What the task asks
Return each line of the data below exactly, omitting any pictures.

>> begin Dataset content

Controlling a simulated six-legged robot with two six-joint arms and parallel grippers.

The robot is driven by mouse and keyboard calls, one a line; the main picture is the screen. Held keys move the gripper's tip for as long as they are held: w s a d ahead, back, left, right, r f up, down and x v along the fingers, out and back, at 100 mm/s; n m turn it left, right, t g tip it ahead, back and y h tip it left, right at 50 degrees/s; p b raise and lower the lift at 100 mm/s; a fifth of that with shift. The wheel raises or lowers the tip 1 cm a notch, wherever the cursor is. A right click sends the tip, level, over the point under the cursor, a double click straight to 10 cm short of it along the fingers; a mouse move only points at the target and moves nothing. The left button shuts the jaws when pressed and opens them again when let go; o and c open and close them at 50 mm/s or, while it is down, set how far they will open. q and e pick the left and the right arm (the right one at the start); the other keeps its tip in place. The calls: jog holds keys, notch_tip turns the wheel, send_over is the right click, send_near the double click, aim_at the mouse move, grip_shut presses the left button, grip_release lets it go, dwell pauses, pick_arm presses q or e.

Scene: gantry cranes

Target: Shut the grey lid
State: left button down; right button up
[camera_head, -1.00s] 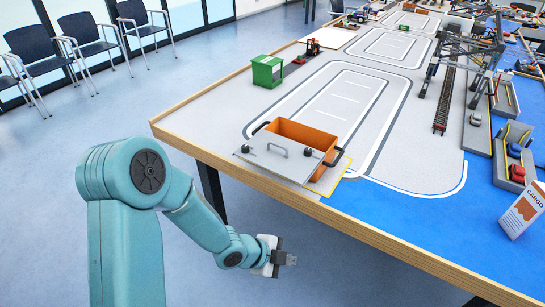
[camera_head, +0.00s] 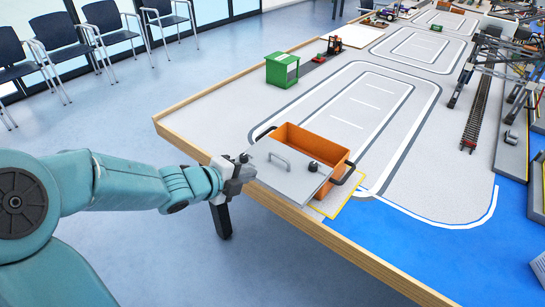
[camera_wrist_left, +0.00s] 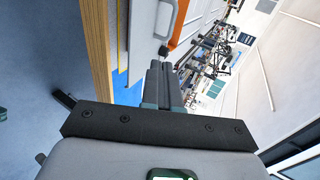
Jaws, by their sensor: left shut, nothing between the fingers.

>> end Dataset content

Correct result
Controlling a simulated six-legged robot with two six-joint arms and parallel grippers.

The robot is driven by mouse and keyboard calls, one a line; the main picture is the screen. Held keys move the gripper's tip for as long as they are held: w s a d ahead, back, left, right, r f up, down and x v along the fingers, out and back, at 100 mm/s; n m turn it left, right, t g tip it ahead, back and y h tip it left, right at 50 degrees/s; p b raise and lower the lift at 100 mm/s; a fifth of that with shift. The wheel raises or lowers the tip 1 cm a notch, wherever the cursor is. A right click sends the tip, level, over the point under the cursor, a double click straight to 10 cm short of it along the fingers; a mouse move only points at the target and moves nothing. The left button shuts the jaws when pressed and opens them again when let go; o and c open and close them at 50 mm/s or, while it is down, set how far they will open. q and e pick the left and the right arm (the right one at the start); the other keeps its tip in place. The calls: jog holds keys, notch_tip turns the wheel, send_over is the right click, send_near the double click, aim_at the mouse move, grip_shut presses the left button, grip_release lets it go, dwell pauses, pick_arm presses q or e.

Scene: gantry cranes

Target: Shut the grey lid
State: left button down; right button up
[camera_head, -1.00s] 
[camera_head, +0.00s] 
[camera_wrist_left, +0.00s] 
Jaws, by their sensor: left shut, nothing between the fingers.

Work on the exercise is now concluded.